* **WHAT IS REQUIRED**: Search the material below for the word "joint" and copy every line in which it occurs.

* **INPUT RECORDS**:
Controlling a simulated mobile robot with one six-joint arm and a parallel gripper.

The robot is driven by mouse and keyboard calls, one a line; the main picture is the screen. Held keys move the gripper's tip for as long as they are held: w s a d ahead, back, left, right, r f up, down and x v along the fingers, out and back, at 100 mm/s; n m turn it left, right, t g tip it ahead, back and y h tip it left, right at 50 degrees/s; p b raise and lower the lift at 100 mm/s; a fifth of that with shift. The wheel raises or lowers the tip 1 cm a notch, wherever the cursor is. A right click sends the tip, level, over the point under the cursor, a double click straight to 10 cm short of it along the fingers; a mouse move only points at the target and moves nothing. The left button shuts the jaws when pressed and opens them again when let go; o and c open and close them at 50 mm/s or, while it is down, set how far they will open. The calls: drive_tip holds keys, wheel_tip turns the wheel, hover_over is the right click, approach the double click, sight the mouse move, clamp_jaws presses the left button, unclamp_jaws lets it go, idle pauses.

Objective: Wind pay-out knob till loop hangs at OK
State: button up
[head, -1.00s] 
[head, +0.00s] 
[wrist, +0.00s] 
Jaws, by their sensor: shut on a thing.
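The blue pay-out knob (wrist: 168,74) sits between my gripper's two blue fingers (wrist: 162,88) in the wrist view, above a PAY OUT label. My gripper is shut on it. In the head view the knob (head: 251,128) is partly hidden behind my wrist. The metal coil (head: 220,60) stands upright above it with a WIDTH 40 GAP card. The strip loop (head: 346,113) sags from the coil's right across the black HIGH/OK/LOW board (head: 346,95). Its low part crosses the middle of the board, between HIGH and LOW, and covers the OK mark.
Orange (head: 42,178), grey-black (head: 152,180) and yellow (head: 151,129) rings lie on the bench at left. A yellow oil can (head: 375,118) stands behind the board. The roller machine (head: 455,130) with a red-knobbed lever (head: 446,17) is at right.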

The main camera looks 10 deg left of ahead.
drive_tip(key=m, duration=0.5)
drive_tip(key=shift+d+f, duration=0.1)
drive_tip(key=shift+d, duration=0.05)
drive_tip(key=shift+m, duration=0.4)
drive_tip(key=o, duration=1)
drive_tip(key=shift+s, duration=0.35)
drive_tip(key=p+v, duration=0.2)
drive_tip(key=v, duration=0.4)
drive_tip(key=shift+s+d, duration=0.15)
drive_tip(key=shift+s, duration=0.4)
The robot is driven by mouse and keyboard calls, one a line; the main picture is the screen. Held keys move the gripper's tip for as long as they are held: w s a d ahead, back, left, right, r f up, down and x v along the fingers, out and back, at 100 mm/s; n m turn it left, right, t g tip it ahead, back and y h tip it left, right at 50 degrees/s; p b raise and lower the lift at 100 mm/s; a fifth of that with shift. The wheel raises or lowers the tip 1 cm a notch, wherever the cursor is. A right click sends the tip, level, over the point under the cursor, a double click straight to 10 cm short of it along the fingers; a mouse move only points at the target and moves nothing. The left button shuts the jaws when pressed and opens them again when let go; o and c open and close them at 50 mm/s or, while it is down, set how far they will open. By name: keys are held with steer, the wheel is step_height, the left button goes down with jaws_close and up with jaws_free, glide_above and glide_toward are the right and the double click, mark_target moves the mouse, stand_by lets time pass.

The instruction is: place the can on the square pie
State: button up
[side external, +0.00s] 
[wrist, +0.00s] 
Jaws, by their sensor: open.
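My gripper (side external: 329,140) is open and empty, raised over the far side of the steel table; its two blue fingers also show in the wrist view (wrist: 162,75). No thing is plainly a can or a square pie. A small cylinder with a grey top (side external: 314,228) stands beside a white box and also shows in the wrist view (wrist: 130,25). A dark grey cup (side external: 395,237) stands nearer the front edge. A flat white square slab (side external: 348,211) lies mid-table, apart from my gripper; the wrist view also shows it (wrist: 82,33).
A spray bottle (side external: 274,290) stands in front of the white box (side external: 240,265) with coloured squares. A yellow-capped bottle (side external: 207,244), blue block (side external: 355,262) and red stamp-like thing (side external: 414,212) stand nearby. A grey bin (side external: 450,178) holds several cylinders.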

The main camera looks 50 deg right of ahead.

==

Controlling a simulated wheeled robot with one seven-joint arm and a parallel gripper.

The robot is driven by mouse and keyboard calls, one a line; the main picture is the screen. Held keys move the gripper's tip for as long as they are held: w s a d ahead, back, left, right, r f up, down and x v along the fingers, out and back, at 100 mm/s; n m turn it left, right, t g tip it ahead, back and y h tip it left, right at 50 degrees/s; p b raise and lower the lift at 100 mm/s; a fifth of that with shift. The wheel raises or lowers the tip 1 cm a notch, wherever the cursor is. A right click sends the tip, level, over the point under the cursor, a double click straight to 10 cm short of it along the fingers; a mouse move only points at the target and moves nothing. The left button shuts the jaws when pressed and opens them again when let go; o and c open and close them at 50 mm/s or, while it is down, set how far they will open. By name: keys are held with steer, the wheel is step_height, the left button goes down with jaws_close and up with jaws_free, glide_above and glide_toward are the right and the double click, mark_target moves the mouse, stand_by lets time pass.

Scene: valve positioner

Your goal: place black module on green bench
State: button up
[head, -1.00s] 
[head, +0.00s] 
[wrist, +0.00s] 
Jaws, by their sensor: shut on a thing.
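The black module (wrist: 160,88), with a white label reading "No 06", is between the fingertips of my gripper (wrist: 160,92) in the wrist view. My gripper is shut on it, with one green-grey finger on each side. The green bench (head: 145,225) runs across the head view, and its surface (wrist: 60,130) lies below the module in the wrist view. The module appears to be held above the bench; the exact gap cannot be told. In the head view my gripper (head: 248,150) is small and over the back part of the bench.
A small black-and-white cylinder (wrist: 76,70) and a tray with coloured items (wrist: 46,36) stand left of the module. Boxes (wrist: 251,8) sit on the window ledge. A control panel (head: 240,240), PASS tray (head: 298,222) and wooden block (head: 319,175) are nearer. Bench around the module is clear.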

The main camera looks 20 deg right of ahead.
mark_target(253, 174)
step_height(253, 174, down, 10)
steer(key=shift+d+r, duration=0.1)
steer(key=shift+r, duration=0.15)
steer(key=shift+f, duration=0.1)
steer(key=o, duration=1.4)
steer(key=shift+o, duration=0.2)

* **EXERCISE RESULT**:
Controlling a simulated mobile robot with one six-joint arm and a parallel gripper.
Controlling a simulated wheeled robot with one seven-joint arm and a parallel gripper.

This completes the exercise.